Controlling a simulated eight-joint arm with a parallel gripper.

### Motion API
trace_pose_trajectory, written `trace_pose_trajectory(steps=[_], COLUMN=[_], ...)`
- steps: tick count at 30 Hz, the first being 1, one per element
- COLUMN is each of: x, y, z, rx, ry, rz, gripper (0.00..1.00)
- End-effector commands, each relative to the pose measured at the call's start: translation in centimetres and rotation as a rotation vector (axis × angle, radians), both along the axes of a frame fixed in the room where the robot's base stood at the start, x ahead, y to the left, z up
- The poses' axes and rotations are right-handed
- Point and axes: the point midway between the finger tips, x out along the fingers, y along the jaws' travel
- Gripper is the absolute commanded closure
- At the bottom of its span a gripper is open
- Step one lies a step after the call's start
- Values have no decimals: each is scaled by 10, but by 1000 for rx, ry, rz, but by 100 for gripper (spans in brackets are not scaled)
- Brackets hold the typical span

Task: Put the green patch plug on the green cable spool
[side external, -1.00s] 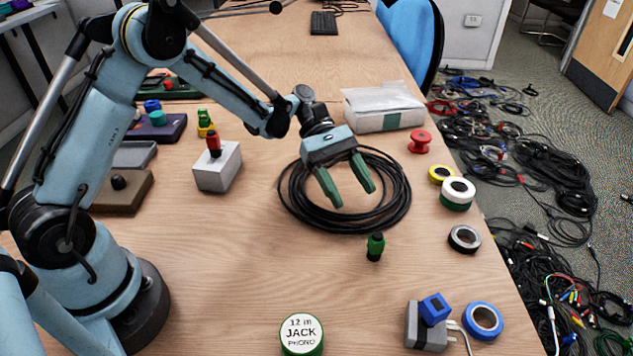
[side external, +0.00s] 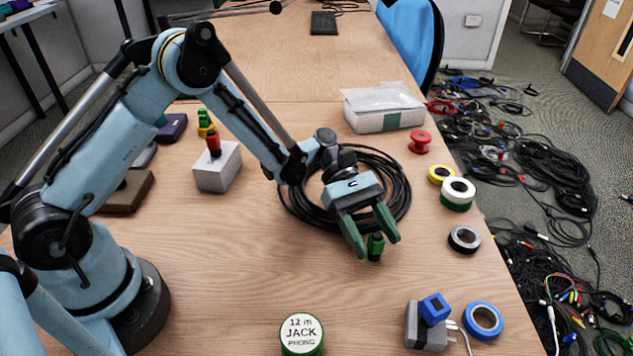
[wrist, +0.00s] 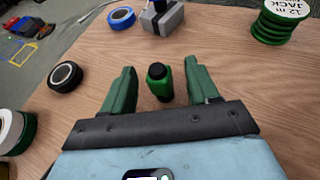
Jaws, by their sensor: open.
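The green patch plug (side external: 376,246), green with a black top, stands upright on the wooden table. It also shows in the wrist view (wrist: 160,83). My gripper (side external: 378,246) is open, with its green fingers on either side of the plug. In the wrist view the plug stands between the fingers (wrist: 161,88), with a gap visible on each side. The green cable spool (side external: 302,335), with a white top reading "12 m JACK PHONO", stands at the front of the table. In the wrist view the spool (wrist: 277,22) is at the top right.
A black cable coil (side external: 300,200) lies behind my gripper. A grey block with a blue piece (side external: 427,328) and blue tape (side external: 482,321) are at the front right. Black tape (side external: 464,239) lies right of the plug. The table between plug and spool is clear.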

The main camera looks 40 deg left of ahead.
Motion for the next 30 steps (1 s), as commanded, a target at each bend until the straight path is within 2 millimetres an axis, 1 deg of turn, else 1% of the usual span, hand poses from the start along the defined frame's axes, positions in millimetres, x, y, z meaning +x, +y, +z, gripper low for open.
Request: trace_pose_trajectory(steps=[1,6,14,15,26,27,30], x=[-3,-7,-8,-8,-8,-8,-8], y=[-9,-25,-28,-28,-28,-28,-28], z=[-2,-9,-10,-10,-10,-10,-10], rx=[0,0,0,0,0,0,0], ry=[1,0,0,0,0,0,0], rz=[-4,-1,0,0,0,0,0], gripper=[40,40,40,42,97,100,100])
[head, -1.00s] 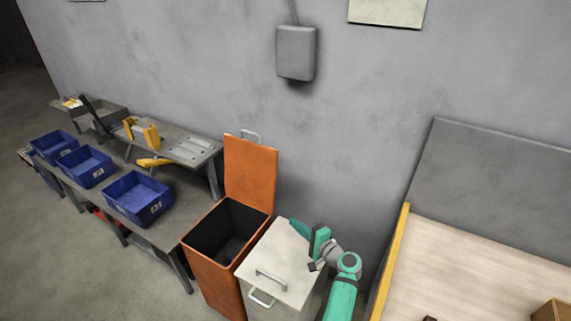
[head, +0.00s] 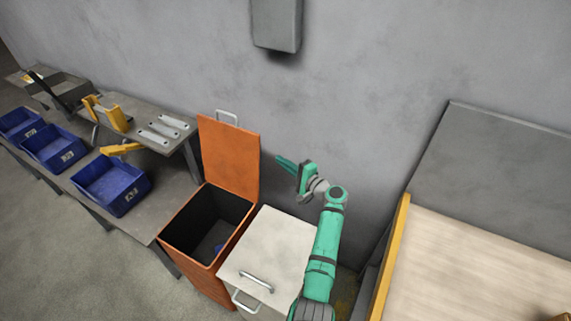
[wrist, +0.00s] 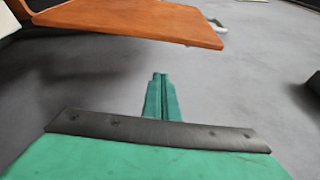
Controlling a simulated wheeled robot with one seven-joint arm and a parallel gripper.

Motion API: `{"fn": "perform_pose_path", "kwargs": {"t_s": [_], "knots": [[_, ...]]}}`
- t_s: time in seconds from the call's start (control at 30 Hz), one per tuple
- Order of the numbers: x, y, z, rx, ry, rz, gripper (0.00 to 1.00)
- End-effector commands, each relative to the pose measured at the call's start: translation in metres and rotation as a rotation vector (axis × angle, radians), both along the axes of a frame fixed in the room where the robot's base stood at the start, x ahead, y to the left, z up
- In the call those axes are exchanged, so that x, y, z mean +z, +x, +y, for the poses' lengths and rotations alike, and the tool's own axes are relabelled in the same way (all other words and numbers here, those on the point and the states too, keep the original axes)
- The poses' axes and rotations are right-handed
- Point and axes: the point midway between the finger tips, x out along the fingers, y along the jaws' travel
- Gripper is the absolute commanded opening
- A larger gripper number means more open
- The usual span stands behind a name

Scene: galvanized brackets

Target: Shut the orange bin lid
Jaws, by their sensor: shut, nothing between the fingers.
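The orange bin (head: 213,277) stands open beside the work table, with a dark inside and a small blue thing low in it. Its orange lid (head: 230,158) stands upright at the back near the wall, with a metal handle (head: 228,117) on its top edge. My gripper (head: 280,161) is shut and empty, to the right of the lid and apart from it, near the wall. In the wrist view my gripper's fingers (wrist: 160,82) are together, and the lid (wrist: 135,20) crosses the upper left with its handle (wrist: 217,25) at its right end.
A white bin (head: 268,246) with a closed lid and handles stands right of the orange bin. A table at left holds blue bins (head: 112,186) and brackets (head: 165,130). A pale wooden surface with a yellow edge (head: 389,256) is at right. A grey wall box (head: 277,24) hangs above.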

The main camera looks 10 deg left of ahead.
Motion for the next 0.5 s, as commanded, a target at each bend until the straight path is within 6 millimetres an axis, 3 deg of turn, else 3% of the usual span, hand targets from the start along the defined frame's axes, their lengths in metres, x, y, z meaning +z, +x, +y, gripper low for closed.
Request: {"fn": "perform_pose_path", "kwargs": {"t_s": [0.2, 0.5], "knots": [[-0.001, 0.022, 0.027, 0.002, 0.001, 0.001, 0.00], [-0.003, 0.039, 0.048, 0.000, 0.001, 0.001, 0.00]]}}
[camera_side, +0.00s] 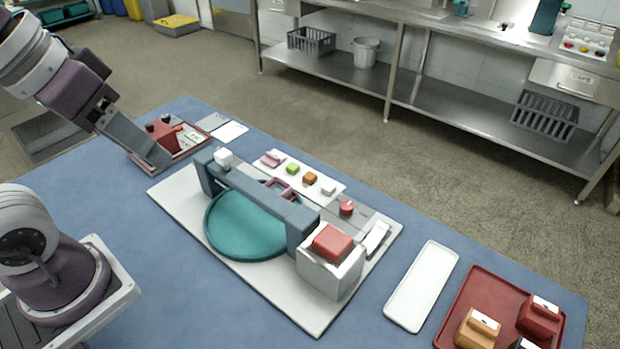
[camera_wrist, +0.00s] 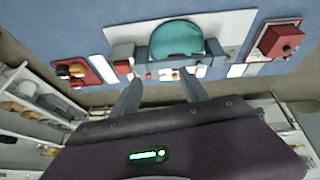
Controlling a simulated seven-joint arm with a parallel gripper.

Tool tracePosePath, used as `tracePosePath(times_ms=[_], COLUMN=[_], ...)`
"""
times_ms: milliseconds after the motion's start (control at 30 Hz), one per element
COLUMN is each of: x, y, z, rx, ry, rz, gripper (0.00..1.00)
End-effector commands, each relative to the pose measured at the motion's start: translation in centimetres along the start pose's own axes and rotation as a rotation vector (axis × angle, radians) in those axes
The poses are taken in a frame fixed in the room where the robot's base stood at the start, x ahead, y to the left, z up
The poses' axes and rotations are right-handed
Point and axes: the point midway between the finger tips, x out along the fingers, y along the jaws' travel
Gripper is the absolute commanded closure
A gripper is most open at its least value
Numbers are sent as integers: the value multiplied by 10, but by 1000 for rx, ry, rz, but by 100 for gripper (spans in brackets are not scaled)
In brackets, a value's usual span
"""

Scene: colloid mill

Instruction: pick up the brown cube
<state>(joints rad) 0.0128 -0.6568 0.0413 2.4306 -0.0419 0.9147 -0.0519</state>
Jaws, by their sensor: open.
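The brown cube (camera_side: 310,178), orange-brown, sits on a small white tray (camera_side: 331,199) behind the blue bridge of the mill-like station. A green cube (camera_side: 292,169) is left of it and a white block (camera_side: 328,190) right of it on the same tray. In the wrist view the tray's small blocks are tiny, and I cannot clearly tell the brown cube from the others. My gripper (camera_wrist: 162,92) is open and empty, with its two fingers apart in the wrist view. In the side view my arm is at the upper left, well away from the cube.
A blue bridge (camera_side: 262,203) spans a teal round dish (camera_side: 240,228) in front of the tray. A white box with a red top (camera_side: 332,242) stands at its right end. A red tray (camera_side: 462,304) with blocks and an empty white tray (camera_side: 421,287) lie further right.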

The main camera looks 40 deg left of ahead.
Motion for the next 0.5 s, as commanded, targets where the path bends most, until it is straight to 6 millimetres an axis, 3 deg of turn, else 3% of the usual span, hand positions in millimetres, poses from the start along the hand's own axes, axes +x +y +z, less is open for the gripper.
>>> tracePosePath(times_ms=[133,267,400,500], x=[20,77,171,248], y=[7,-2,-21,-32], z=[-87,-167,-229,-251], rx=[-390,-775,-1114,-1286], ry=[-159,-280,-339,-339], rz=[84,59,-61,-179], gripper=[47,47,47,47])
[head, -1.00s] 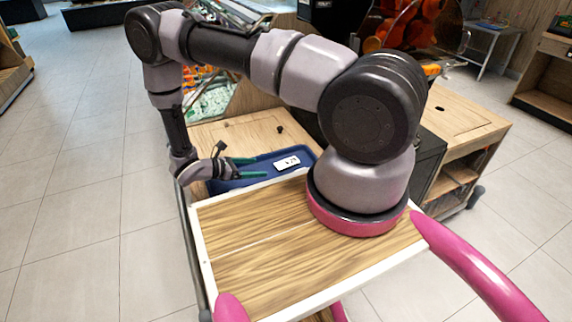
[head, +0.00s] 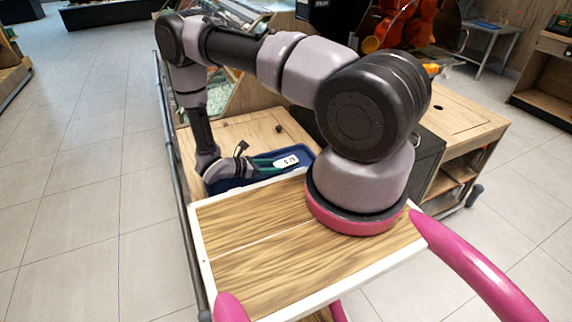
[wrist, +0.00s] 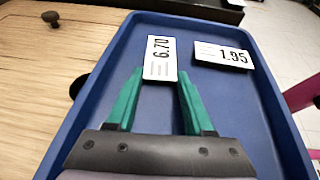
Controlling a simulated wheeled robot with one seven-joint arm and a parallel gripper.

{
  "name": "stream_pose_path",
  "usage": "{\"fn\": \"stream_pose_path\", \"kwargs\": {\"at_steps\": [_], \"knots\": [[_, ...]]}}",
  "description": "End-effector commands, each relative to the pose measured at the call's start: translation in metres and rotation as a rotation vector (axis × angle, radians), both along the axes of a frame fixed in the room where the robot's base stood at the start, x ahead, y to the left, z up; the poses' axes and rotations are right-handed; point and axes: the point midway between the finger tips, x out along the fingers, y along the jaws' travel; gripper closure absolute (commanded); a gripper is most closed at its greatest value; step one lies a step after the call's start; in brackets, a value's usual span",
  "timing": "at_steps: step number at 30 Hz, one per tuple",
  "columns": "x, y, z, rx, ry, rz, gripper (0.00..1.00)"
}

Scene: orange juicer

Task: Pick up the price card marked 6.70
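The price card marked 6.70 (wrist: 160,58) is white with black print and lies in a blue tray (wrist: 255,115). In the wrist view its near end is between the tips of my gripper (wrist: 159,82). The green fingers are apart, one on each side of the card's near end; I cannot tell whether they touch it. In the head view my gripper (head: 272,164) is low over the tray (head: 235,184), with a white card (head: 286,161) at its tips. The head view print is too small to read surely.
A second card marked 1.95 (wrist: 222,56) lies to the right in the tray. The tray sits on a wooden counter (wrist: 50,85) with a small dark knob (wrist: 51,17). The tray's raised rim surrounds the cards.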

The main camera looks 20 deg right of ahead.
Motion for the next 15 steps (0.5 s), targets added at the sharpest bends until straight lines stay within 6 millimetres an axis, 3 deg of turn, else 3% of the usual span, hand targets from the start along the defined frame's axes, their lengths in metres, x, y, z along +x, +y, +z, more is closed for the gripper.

--------

_Set problem_
From the listing above, restate verbatim the lines running from the one with "The main camera looks 10 deg left of ahead." through the one with "Scene: colloid mill", inclusive, but not the pictures.

_Solution to this problem_
The main camera looks 10 deg left of ahead.
Motion for the next 0.5 s, as commanded, a target at each bend until the straight path is within 6 millimetres an axis, 3 deg of turn, else 3% of the usual span, hand targets from the start along the defined frame's axes, their lengths in metres, x, y, z meaning +z, +x, +y, gripper low for closed.
Request: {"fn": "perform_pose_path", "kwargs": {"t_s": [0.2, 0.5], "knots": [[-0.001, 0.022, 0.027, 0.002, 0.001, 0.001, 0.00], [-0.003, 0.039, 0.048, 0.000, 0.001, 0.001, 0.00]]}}
[camera_side, +0.00s] 
[camera_wrist, +0.00s] 
Controlling a simulated seven-joint arm with a parallel gripper.

Tool tracePosePath, used as `tracePosePath(times_ms=[_], COLUMN=[_], ...)`
"""
times_ms: milliseconds after the motion's start (control at 30 Hz), one per element
COLUMN is each of: x, y, z, rx, ry, rz, gripper (0.00..1.00)
End-effector commands, each relative to the pose measured at the motion's start: translation in centimetres along the start pose's own axes and rotation as a rotation vector (axis × angle, radians) in those axes
The poses are taken in a frame fixed in the room where the robot's base stood at the start, x ahead, y to the left, z up
The poses' axes and rotations are right-handed
Point and axes: the point midway between the finger tips, x out along the fingers, y along the jaws' travel
Gripper is the absolute commanded closure
A gripper is most open at its least value
Numbers are sent as integers: the value multiplied by 10, but by 1000 for rx, ry, rz, but by 100 for gripper (spans in brackets are not scaled)
In brackets, a value's usual span
"""

Scene: colloid mill

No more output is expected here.